Perhaps you know that slogan created by a popular American brand? Well, twenty years later, I made it my own, but this time it’s all about the bike. During confinement I watched hours of bikepacking videos, The Great Divide, all of the Morton brothers films… just like back then with the videos of my skating idols.
And then this idea came to me.
“What if, once released from confinement, I went to discover the Alps by bike? The Alps, the real Alps, from Austria to the Mediterranean… from Vienna to Menton via Italy, Switzerland and ending on more familiar French roads."
Having grown up in the North of France, a region famous for its cobblestones, I have always been dying to go and see what is happening beyond our borders, to climb the dreamy mountain passes of our neighbours. This project would allow me to answer a question which has nagged me for a long time…
What is a climber? Why do we climb?
In front of my computer, I studied the Alps and traced a long deconfinement exit route, and so it was born: "climbing is not a crime".

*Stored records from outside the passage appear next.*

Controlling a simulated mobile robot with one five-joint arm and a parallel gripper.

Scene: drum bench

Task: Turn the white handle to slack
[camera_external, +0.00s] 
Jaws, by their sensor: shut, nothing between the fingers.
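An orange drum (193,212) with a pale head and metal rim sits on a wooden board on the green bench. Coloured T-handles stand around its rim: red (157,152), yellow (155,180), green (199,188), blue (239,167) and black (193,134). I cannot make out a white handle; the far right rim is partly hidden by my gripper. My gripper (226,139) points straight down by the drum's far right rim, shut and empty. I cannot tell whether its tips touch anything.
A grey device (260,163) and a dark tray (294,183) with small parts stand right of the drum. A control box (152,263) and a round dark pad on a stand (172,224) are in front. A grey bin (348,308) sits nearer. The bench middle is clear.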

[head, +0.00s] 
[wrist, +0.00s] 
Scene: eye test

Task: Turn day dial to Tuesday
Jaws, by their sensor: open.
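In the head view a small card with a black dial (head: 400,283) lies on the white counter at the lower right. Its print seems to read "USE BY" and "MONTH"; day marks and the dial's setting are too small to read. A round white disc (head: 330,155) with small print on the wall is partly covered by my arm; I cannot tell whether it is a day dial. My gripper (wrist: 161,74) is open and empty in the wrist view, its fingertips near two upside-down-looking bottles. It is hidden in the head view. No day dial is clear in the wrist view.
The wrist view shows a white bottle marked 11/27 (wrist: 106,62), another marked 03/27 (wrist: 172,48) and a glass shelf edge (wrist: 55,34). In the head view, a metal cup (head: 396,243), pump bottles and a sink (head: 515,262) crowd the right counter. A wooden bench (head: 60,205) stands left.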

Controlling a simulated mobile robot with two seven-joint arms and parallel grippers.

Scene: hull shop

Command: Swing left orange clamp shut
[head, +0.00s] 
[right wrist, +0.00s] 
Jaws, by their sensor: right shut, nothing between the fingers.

I made a few simple rules:
- Do not put myself in danger
- Ride without assistance
- Do not shorten or simplify my route
- Use a bivvy bag as much as the weather allows it
I divided the route into stages, incorporating detours to see the big cols and to try and understand what attracts me so much about this practice.
Austria : Vienna – Klagenfurt – Zell am See – Lienz
Italy : Villabassa – Cortina d’Ampezzo – Val Gardena – Bolzano – Stelvio – Bormio – Livigno
Switzerland : Saint Moritz – Coire – Bellinzona – Andermatt – Interlaken – Château d’Oex
France : Châtel – La Clusaz – Bourg Saint Maurice – Briançon – Vars – Isola – Menton
Bike : Look 765 gravel RS
Wheels : Corima
Pedals : Look X Track-en-rage Plus
Groupset : Shimano GRX
Clothing : KATUSHA Icon collection for comfort and endurance
LE GRAND DÉPART
7am, the adventure begins from Geneva, Switzerland. I load my Look 765 gravel RS onto the train, this bike has been tailor-made for my project. A GRX groupset to be able to grind when the terrain demands it, light, robust Corima wheels, wide tires to pass on the road or on the trail, with panniers allowing me to live two weeks in complete autonomy.
I change trains in Zurich and walk along the lake. It's barely noon but getting to the start point of my trip seems to be taking forever, this journey is eating at my brain.
I cant close my eyes. I can't rest. I can't even digest. The stress pumps me full of energy.
Initially, I had planned to leave Vienna the next day, but I'm just not in the frame of mind to stroll and see the sights. So I get on my bike and leave the capital as soon as I arrive at the station at 6pm.
The first kilometres are a succession of major roads through the city. It's hectic. But luck is on my side: I meet a French cyclist and she helps me to quickly get out of there. We separate and I join a long national road, straight and flat. The night falls quickly and I decide to take my first meal at a gas station, sitting at the foot of a pump.
NIGHT OF 12 JUNE.
It's midnight. I've summited my first col and I'm in Semmering, a familiar station to any biathletes and cross-country skiers that might be reading this. The temperature is mild and I feel lightweight. My equipment is in good order, I have already found my rhythm. I ride for about three hours before spending a short night on a bench. So far, this trip is as I imagined it to be.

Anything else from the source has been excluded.